Registration on PALMA
To get access to the HPC, you (or your university ID) must be assigned to the user group u0clstr. You can register yourself in the user group, this is done via the IT-Portal of the University of Münster.
To do this, go to “Uni-Kennung und Gruppenmitgliedschaften” in the IT portal on the left and then click on “… Apply for a new account”.
In the dropdown that now appears, search for the user group “u0clstr” and apply for membership.
You may have to wait up to 24 hours for all group memberships to be updated on the HPC systems. So please wait one day before continuing.
Login to PALMA
After registering, you can connect to PALMA via SSH within the University Network. The command is as follows:
ssh <username>@palma.uni-muenster.de
For SSH, see also the SSH section in the introductory chapter on software engineering.

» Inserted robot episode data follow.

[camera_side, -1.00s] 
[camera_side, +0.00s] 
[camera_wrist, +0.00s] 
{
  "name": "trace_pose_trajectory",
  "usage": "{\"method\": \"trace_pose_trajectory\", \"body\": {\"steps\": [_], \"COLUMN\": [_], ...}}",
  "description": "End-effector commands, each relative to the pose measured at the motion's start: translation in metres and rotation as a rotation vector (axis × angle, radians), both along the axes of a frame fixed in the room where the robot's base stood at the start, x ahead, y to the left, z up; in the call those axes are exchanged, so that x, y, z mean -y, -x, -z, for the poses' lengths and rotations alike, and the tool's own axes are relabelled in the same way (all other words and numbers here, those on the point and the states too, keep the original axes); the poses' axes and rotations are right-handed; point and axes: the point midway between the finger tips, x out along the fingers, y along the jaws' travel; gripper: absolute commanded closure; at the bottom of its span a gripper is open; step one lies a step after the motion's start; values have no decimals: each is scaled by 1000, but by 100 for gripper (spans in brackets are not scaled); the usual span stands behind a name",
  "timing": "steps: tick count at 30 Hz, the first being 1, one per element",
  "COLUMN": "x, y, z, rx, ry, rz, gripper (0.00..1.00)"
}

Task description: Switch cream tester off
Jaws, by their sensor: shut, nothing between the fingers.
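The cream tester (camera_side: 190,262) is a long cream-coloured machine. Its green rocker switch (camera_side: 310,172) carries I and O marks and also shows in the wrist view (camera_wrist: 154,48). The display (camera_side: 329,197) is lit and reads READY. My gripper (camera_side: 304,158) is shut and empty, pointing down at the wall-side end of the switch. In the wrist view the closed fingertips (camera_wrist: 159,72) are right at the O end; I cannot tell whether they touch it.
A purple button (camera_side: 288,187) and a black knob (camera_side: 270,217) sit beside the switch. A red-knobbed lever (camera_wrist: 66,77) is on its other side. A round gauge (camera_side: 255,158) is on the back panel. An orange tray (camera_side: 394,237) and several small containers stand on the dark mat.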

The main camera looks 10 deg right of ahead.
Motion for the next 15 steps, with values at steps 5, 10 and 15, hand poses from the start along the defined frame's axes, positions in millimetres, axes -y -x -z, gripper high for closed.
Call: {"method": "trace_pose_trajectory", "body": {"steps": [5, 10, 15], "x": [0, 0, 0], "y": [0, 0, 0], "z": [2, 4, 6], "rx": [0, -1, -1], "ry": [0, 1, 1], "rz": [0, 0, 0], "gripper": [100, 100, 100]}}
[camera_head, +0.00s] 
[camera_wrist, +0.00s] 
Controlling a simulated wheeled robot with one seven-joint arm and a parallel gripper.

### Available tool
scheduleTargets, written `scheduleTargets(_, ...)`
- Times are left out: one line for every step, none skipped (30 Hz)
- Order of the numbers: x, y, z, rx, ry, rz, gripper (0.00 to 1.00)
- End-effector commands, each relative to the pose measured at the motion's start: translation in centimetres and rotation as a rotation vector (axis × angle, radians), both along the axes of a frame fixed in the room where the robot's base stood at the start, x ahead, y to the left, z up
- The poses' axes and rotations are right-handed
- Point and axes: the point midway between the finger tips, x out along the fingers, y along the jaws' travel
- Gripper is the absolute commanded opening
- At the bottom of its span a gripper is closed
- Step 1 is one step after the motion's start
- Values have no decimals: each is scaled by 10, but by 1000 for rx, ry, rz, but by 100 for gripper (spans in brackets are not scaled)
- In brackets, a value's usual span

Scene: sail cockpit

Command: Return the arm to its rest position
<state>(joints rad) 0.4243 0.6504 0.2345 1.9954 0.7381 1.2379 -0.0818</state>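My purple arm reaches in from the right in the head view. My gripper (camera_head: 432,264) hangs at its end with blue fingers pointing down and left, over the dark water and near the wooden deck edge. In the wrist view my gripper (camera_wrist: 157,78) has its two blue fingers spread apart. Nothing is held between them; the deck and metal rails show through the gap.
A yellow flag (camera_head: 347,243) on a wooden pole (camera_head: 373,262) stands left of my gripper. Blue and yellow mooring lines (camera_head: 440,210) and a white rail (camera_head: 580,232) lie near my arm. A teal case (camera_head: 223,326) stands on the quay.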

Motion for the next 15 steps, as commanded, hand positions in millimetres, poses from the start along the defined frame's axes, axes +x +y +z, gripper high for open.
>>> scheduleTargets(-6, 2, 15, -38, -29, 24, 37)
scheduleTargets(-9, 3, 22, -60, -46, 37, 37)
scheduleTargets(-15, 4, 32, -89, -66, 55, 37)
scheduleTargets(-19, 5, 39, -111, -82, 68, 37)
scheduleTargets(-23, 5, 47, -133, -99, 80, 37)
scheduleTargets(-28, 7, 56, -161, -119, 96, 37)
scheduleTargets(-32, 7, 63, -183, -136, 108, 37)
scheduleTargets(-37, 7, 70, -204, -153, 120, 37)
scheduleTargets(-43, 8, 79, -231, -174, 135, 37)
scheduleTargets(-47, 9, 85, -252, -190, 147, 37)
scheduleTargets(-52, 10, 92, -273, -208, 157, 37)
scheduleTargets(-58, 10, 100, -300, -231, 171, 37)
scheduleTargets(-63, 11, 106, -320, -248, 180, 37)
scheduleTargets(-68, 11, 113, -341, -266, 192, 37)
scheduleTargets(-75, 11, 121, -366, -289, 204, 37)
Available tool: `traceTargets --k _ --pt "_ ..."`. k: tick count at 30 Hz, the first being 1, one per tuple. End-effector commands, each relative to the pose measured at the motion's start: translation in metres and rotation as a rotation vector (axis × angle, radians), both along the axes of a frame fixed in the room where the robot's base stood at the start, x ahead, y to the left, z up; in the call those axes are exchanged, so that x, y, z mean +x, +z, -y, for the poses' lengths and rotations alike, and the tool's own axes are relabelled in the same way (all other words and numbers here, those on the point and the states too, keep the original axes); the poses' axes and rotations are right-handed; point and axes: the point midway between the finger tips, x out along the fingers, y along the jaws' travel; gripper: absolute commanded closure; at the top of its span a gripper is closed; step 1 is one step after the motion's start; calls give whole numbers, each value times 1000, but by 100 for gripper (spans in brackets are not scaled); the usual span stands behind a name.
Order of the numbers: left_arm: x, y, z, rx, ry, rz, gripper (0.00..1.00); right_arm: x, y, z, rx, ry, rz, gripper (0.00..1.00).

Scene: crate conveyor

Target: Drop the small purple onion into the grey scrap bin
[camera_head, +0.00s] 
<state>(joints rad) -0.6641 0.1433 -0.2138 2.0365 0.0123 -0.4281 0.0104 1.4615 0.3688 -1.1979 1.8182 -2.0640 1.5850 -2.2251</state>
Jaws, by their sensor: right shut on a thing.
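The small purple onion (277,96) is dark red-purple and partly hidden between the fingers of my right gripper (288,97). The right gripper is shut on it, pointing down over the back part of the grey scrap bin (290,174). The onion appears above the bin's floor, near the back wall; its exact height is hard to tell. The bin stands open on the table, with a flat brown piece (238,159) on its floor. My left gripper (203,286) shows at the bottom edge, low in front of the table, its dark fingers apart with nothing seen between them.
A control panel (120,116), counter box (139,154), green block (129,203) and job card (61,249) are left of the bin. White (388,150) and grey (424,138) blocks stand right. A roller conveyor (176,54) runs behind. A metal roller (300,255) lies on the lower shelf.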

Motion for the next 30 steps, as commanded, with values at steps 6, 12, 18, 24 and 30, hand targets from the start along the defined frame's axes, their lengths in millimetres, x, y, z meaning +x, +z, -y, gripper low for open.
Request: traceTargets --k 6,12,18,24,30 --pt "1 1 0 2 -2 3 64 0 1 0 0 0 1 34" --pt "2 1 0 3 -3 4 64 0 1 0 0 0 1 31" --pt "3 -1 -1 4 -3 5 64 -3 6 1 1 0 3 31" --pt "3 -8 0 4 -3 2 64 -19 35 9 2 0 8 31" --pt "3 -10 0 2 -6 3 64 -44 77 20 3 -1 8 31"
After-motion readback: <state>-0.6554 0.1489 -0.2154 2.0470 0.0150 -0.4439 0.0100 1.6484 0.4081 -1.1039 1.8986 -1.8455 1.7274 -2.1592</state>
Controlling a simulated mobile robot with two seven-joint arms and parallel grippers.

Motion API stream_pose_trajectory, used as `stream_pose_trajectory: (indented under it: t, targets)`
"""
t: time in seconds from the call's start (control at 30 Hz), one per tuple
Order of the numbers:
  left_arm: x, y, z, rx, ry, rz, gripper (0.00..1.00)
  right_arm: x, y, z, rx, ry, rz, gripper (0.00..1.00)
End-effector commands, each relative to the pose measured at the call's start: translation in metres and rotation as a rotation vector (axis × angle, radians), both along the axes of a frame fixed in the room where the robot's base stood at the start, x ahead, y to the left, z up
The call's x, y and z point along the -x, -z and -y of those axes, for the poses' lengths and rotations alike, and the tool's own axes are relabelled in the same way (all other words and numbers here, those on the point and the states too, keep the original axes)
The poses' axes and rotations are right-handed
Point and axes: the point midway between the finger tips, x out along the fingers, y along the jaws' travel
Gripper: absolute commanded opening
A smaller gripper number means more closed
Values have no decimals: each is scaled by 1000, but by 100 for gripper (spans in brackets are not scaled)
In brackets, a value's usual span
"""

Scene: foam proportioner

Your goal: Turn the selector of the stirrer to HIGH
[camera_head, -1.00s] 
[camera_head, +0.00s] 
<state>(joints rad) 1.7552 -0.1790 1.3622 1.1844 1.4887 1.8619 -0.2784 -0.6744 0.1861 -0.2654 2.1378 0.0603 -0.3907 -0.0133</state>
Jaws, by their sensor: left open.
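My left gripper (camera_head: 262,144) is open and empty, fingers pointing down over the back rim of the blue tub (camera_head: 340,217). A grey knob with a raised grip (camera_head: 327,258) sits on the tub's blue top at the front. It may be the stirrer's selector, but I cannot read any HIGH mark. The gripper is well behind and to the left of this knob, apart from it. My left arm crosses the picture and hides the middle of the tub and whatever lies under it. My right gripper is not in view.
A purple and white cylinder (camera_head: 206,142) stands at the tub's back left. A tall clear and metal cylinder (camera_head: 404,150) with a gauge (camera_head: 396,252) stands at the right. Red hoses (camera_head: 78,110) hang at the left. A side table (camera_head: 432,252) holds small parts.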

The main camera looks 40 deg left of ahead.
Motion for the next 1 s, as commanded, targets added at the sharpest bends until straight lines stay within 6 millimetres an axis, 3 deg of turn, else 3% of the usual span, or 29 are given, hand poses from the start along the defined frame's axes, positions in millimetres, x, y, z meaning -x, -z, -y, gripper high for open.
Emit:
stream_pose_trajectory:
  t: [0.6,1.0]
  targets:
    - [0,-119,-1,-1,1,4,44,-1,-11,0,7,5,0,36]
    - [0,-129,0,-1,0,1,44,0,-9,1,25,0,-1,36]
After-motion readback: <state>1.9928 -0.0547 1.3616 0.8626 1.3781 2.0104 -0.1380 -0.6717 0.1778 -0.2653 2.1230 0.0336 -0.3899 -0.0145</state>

Tip: You can also access PALMA from the console in the JupyterHub, for example, if you copy the corresponding key into the directory ~/.ssh/
in the JupyterHub.
In this case, the standard SSH key is used by your system to log in (This key will be called <private_key_file>
from here).
Further options for SSH access
If you want to use a special private key, either specify it explicitly in the command using the -i argument:
ssh -i ~/.ssh/<special_private_key> <user_id>@palma.uni-muenster.de
Alternatively, you can also tell your command line that you always want to use a special key on PALMA. To do this, add a host in the ~/.ssh/config
file:
Now you should see that you are logged in to PALMA.
Important!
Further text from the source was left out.